**SET PROBLEM:** Search the records below for the word "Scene". Pull out each line that has it.

===== EXERCISE MATERIALS

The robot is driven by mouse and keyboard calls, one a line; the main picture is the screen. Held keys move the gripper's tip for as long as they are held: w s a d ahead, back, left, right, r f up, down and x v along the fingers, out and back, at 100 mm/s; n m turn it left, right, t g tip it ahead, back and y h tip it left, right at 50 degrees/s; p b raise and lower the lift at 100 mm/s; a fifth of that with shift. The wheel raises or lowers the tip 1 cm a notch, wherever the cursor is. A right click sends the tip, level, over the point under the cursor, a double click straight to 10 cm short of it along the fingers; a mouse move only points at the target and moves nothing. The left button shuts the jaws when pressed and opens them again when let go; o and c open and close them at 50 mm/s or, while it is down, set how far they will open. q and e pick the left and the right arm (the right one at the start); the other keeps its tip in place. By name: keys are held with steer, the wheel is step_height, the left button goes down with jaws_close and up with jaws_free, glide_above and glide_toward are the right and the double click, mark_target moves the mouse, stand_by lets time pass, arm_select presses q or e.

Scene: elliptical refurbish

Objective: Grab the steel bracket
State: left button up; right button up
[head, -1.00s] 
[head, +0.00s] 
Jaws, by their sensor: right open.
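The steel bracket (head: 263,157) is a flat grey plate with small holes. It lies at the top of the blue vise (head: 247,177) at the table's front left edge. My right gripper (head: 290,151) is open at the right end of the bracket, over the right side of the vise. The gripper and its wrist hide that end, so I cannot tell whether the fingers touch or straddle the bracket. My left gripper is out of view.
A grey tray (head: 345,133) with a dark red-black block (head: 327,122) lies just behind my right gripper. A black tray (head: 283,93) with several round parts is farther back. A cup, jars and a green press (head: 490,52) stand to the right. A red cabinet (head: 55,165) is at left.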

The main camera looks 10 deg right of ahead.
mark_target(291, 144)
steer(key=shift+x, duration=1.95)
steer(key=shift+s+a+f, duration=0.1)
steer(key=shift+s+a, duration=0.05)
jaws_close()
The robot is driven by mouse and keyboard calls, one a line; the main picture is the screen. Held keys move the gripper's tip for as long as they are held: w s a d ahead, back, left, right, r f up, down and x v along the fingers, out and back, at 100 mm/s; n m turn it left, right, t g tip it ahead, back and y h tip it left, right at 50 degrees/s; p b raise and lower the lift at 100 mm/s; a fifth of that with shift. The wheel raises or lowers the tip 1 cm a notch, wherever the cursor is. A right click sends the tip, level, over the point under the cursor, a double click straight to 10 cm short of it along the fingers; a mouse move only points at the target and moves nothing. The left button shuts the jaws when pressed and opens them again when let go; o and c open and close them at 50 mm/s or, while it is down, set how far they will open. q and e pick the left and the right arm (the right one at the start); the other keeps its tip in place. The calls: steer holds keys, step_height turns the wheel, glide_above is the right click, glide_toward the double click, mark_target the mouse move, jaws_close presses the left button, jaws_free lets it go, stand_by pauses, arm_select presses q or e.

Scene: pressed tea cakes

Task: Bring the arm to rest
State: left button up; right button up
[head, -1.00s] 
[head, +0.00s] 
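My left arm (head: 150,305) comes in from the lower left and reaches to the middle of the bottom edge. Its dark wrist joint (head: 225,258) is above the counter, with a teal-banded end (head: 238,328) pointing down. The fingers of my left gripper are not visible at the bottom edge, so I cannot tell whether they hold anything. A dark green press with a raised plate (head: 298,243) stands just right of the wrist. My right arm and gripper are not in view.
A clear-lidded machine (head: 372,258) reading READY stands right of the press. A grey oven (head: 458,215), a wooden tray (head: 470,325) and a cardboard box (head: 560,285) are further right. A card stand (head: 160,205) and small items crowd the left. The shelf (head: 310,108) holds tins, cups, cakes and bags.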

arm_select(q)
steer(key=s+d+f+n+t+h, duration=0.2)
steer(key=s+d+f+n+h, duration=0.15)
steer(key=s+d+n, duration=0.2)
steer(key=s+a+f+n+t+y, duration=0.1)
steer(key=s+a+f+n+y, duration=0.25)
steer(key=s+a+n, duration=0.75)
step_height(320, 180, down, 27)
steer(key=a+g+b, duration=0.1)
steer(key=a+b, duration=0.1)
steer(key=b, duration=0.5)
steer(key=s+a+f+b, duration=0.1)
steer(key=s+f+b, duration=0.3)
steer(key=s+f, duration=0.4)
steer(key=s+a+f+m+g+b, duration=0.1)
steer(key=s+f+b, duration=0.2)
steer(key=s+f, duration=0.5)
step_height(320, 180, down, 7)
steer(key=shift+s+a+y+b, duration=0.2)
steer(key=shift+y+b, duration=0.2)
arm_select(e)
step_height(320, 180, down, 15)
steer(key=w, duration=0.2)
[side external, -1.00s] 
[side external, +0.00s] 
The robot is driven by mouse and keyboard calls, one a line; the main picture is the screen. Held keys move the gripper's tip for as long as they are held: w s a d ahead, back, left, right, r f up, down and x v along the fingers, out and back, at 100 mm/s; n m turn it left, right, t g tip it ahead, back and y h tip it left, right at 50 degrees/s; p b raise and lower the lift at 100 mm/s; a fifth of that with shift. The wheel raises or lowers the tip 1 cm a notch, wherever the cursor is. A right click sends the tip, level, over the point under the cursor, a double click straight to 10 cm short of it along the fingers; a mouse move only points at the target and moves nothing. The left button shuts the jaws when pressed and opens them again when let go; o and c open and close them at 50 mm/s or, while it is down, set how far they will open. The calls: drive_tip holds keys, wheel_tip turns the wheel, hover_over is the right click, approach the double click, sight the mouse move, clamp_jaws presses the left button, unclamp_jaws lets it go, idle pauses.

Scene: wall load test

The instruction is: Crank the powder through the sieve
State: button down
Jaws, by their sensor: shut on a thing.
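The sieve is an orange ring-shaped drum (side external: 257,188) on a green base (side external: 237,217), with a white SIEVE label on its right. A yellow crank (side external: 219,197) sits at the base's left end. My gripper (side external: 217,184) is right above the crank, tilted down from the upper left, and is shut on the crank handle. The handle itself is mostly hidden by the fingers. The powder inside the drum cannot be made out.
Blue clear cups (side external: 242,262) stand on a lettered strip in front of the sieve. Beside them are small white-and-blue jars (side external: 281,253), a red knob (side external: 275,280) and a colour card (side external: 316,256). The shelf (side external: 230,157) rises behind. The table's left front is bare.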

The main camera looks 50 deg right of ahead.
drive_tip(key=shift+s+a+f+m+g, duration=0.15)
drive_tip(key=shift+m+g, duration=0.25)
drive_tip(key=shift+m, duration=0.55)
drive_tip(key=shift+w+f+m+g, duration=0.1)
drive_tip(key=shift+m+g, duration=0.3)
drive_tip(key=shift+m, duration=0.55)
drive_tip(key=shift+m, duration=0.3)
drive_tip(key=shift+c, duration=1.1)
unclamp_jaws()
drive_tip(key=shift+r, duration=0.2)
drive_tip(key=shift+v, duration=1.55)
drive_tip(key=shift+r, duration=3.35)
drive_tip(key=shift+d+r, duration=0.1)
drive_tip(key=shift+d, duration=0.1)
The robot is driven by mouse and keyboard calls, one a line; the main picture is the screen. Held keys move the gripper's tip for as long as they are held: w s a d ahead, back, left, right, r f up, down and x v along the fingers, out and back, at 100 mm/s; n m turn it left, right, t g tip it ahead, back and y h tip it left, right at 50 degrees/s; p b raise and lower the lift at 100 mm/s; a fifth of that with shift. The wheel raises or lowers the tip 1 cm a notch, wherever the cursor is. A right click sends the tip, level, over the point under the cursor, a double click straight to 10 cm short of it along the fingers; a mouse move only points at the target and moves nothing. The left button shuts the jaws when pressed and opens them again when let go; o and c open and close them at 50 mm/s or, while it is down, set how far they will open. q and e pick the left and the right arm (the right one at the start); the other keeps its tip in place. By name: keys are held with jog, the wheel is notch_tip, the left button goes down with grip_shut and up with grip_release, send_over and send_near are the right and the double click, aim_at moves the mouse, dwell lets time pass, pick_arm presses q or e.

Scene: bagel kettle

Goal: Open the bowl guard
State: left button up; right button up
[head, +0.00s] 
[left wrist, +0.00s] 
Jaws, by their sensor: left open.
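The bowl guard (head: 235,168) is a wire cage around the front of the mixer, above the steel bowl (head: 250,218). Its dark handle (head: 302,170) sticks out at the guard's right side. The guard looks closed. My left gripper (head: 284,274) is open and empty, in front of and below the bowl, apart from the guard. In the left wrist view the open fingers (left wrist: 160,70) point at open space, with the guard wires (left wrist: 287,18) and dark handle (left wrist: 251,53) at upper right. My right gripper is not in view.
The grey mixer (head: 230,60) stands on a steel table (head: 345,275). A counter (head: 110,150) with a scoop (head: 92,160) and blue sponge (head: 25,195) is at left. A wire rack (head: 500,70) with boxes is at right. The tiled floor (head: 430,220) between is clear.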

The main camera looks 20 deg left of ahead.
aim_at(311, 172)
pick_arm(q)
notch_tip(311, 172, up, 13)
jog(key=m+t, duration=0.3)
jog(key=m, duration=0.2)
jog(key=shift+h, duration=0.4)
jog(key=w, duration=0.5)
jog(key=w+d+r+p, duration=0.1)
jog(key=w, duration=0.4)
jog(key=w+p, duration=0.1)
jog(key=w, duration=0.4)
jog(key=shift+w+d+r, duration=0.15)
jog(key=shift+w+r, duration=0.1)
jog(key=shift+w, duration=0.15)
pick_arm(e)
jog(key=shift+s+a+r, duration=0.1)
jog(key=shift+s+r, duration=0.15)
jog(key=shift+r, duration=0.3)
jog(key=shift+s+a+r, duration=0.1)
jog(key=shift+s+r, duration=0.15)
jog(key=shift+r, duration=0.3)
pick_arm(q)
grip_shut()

==========

**FULL SOLUTION:**
Scene: elliptical refurbish
Scene: pressed tea cakes
Scene: wall load test
Scene: bagel kettle

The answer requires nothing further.